After driving many hours through mostly flat farmland, it’s kind of a shock to make the turn into Turkey Run State Park, located near Marshall, IN. I had long wanted to visit based on descriptions friends had shared. It seemed similar to Starved Rock State Park (near Utica, IL), but a step up in difficulty in terms of hiking. (Most Midwest hiking isn’t particularly arduous or mentally demanding, so it’s worth searching out more difficult options.)
We arrived midday Saturday and the parking lot was pretty full, including several tour buses. I’m not a fan of crowds, especially when outdoors (getting away from people is why I head outside), but I was expecting it and just hoped it wasn’t too bad. After lunch at some tables near the car, we headed to the Nature Center to see what we could find there. Friendly staff but not a lot to see in there, so we kept it moving.
My six year old LOVED the suspension bridge – it easily was his favorite thing about the whole trip. He was really impressed with the cables, the cement anchors, and the way he could make it sway while crossing.
Once across, we headed along our chosen route – trails 3, 10, and 4 back to the bridge. It didn’t take too long before we knew we wouldn’t be doing Trail 4, as little legs are not readily made to climb over relentless rocks and up and down endless stairs. We kept the hiking at a reasonable pace and enjoyed splashing through the water and mud as we moved up the canyons to the ladders that climb a series of waterfalls.
Initially a bit of a worry, my six year old had no problems scampering up the ladders and was only disappointed that there were only 3 of them. They really are a cool feature. Trail 10 proved to be mostly flat and meandering and, while a pretty walk, not as exciting as the trails through the canyons. Next time we’ll add 4 instead of 10 and see how that goes.
Hiking done, we headed over to the Turkey Run Inn, one of 7 Indiana State Park Inns scattered around the state. Originally built in 1919, the Inn has been expanded several times and undergone other renovations as well. In general, the Inn is in reasonable shape, though it does shows sign of its age, and funky smells occasionally pop up. The enclosed pool was an amenity we used both days (we suggest you bring goggles).
The onsite Narrows restaurant is reasonably priced, but the decor and food are uninspiring, while the service is so-so (the ability of the waitstaff seemed all over the board in my opinion, some training to create some uniformity would be nice). I’m nitpicking somewhat and I know states in general have budget difficulties, but this is a beautiful old building that, with some money put into upkeep and training for the staff could easily become a destination worth driving for.

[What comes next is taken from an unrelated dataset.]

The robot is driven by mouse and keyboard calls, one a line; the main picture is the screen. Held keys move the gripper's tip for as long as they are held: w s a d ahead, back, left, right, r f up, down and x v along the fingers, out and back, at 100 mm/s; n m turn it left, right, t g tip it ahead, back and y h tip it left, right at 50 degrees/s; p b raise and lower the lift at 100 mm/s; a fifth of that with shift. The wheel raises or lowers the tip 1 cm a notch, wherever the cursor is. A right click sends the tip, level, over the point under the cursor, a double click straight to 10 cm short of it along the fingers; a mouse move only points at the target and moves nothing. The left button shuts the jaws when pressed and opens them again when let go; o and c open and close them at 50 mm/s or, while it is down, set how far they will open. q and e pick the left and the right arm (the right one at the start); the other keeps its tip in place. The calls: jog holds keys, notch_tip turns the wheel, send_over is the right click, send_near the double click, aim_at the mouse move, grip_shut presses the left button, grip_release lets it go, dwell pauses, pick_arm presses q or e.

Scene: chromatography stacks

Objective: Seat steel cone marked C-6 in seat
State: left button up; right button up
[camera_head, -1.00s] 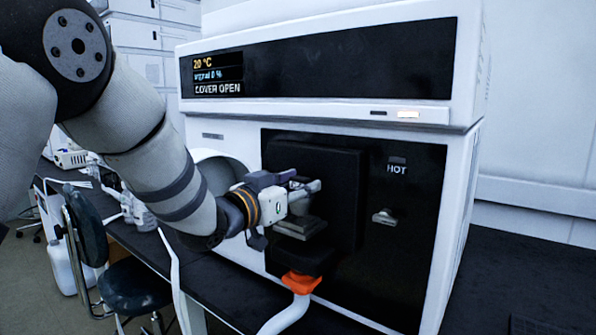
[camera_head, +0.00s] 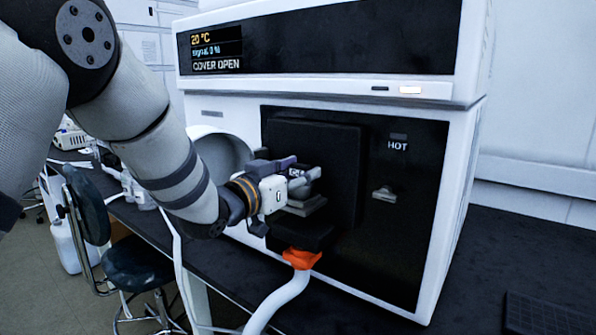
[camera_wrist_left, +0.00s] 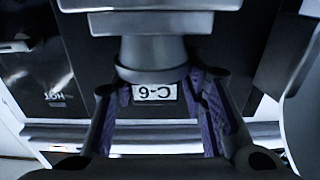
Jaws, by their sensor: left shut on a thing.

Sunday morning, we played in the pool and generally lazed about until checkout time. with rain forecast the entire day, we weren’t expecting too many people on the trails and we were right. While Saturday’s crowds numbered in the many hundreds at least, on Sunday we saw only about 30 people in all and got to hike in solitude for long stretches.
We reprised our Trail 3 start (ladders!), then added a portion of Trail 5 and all of Trail 9 to boot. Trail 9 has a beautiful waterfall that we hadn’t read about so, even though it’s not one of the easier trails, we highly recommend including it on your itinerary.
And the rain? It rained before our hike and after our hike, but we didn’t feel a drop while walking until we literally were back at the car. The hiking gods love us!
The 3 hour drive home was uneventful (except stopping to check out an old armory and climb on a tank).
We’ll be back, to bring the rest of the family, perhaps canoe or kayak Sugar Creek, and definitely try out the horseback riding.